After an introduction to the office, including coffee on a sofa with a pretty spectacular view over the Thames, we were taken in to the candidates’ initial briefing session, where they were made to introduce themselves (what degree they did, how they heard of FDM Group, when they could start, and something exciting about them) and given an introduction to the training programme that they were applying for (along with a couple of cheesy corporate videos). The terms of the training – a 12-week course, testing every week, and subsequent two-year employment term with the clock starting at the first consultancy placement, were presented up front; it’s perhaps worth noting that in the candidates’ introductions, they uniformly said that they could start work as soon as possible...
Then there were the interviews. The format was, for the students, three interviews of five minutes each, with four questions in each: loosely themed around their studies; their technical background; and their general outlook. If five minutes seems on the short side, it might be explained by the use of the “strength-based” interview paradigm – as opposed to the more traditional “competence-based”: the interviewers were less interested in the detail of a (prepared) answer to a specific question (e.g. “give me an example of when you were able to resolve conflict?”), than in the reaction of candidates to slightly less predictable questions (e.g. “were there any modules in your studies you didn’t like?” and “if you were given a surprise afternoon off from work, what would you do?”). I also got to observe the “wash-up”, where on the strength of the interviews the candidates were rated as pass, fail or marginal; from my observation, at least, it did not look like the interviews were used as traps: certainly, I didn’t strongly disagree with any of the judgments, and I thought the candidates were treated fairly.
After the interviews, the candidates were required to take three aptitude tests: mental arithmetic (fairly basic, but under a certain amount of time pressure); general (technical) knowledge and logic; and Venn diagrams and set notation. The first had some questions that were simple in all circumstances, and some that I wouldn’t have been pleased not to have pen and paper for – but a passing mark of 50% should be no problem for any technical graduate. The second was multiple-choice, and had some questions reminiscent of IQ tests, some probing knowledge of facts related to computing in general, and one or two towards the end that looked quite fearsome tests of logic and reasoning. The third was interesting – not so much for the material, which again did not look like it went beyond GCSE maths, but because of the approach: most of the candidates will not have thought about set notation for at least half a decade; however, the assessors provide a handbook giving all the information needed to solve the (basic) problems. Is this just a test of being able to Read The Fine Manual? Maybe not; the fact that the subsequent training includes a compulsory section on SQL suggests that there’s value in being able to reason about sets.

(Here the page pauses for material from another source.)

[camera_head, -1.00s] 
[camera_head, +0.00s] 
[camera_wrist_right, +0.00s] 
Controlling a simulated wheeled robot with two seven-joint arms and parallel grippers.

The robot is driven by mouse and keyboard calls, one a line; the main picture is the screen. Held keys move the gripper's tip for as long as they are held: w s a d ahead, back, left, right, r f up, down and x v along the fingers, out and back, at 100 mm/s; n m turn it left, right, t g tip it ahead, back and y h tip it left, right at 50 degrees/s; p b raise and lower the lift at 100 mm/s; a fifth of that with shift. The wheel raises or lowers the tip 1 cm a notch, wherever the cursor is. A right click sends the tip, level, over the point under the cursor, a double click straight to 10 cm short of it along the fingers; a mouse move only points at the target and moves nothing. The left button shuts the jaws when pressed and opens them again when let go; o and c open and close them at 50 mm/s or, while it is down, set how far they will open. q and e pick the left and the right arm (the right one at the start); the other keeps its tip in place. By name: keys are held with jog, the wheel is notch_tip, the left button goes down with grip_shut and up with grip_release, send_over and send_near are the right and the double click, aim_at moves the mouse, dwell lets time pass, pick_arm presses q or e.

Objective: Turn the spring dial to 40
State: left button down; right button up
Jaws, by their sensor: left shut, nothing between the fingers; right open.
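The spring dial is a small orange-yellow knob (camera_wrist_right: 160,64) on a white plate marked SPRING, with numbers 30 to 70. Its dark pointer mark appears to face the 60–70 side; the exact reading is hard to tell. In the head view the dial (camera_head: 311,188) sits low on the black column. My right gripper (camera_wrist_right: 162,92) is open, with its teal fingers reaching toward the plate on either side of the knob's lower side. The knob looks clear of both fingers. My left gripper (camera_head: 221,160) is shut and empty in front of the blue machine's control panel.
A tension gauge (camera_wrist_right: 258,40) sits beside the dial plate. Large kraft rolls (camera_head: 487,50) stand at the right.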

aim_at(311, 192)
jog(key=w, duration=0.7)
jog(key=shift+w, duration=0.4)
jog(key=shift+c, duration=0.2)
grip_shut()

So, after all this, the successful candidates have earnt the right to study (unpaid, but at no direct cost) for twelve weeks, then will earn a wage of £18k plus £14.60/day for the first year, £18k plus £29.21/day for the second year, with conditions: the payments start when the trainees are first placed as consultants; there are no guarantees as to geographic location within the UK; and they must remain as FDM consultants for at least two years or repay the costs of their training; the staff on hand at the assessment day were up-front about the fact that a majority of their recruits go on to work as employees of their placements, and that the average time spent as an employee of FDM was around three years.
The FDM business model, then, looks like providing enough training to raw recruits to be plausibly useful, and taking a consultancy fee from other institutions for somewhat de-risking the recruitment process. The recruits get real-world experience and a foot in the door, as well as training (is 16 weeks of full-time training meaningful?) and a livable salary.

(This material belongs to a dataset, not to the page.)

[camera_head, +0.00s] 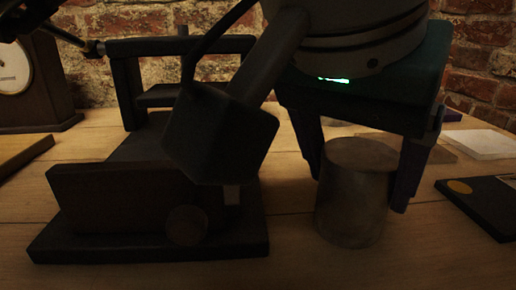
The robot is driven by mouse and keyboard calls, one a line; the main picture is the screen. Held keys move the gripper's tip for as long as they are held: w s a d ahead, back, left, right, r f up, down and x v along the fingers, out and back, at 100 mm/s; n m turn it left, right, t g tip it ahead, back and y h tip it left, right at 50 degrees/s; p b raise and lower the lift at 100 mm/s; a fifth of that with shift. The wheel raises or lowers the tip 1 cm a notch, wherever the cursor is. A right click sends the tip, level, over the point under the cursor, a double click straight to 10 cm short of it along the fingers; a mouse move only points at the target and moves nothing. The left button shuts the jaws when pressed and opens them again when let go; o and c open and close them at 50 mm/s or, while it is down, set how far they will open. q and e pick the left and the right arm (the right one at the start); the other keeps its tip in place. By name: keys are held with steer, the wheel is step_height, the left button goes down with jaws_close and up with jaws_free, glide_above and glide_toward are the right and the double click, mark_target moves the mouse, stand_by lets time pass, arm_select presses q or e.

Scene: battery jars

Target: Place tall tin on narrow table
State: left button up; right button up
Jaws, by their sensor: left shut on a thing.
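The tall tin (352,205) is a dull grey-brown cylinder, upright, right of centre in the head view. My left gripper (359,190) comes down from above, with one dark finger on each side of the tin, and is shut on it. The tin's base is at or just above the wooden tabletop (440,265); I cannot tell whether it touches. I cannot single out a separate narrow table. My right gripper is not in view.
A dark frame-like stand on a flat base (150,245) fills the left middle, close to the tin. A clock (35,85) stands at the far left. A black flat box (482,205) and a white pad (480,143) lie at right. The front right tabletop is clear.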

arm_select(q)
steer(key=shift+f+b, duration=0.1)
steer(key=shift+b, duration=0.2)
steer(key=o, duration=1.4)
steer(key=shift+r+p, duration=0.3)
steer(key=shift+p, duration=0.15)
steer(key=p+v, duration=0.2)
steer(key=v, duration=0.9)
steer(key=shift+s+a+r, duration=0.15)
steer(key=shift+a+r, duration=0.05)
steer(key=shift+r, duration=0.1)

However. There’s something that sticks in the craw a bit. I understand that training costs money, and I understand that businesses have to profit. But there’s something a bit depressing about an IT consultancy that essentially states that graduates are not sufficiently skilled to be productive, but explicitly require further technical training: and that also requires those graduates to take that training without pay. I have spent a certain amount of time convincing myself that a comparison to indentured servitude is not fair; a two-year training programme is not uncommon, and although graduate trainee schemes don’t often publish their detailed terms and conditions I can imagine that there might well be little job security during the training period, and even clauses about recouping training fees in the event of resignation or dismissal for cause. But the lack of pay for the training period feels wrong to me; I can’t help but feel that this is a further barrier against those without the means to support themselves, and it is also unfair: even if you’re not being directly productive to the business, you’ve made a commitment and the business is requiring you to do certain tasks.

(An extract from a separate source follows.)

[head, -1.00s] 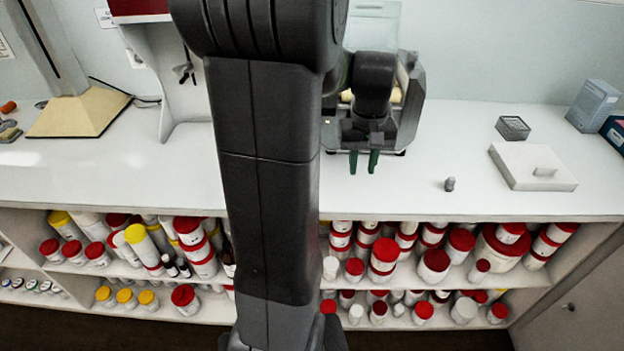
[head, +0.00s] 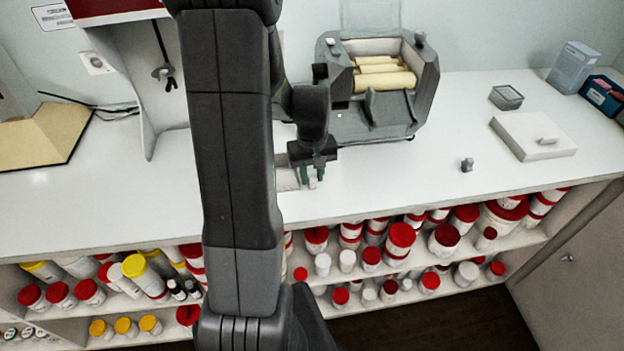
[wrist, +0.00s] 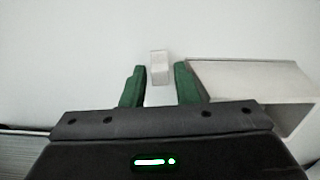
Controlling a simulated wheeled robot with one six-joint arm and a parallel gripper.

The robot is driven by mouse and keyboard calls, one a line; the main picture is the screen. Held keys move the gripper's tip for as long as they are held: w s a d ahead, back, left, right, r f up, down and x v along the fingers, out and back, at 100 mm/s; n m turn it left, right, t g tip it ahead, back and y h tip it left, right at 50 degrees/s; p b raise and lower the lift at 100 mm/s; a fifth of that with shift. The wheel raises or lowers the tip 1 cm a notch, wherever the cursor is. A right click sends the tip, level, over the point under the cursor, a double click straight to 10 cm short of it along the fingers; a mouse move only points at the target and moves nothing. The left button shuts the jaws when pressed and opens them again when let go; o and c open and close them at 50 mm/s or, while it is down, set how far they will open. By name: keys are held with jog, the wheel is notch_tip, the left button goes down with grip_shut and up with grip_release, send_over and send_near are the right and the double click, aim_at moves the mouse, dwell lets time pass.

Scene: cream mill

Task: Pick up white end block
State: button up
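A small white block (wrist: 159,62), which I take to be the white end block, stands on the white counter in the wrist view. In the head view a small pale bit of it (head: 313,183) shows by my fingertips. My gripper (head: 308,172) points down over the counter. In the wrist view the green fingers of my gripper (wrist: 160,84) are apart, one on each side of the block's near part, with a gap visible on each side. Whether the fingers touch it lower down I cannot tell.
A pale shallow box (wrist: 245,78) lies close right of my fingers in the wrist view. The grey mill (head: 380,105) with cream rollers stands behind my gripper. A small grey piece (head: 467,164), a white slab (head: 525,137) and a mesh tray (head: 506,97) lie to the right.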

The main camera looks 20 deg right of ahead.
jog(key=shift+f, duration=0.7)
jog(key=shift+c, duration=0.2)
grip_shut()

But FDM Group is not the only company to structure its graduate programme in this way; I've also seen this at Capita, and it might well be common in the outsourcing/consultancy business (though Atos apparently doesn’t follow this model, and Sion Elias from IG Group (in the presentation in week four) explicitly said that their graduate trainees have permanent paid contracts from their first day). I also have to acknowledge that those I met at FDM group, and the consultant who came to visit our third-year undergraduates a week later, were positive about their experience; maybe these large outsourcing companies do meet a need, finding those not able to market their skills directly and providing them with the environment they need to flourish. In any case, I am pleased to have been offered opportunity to see inside the recruitment process; I think it’s given me some insight to both sides of the interview table.
And then after all that, I went off to Borough Market, and had a delicious lunch box from Ethiopean Flavours (mmm, injera) for lunch on my way back to College.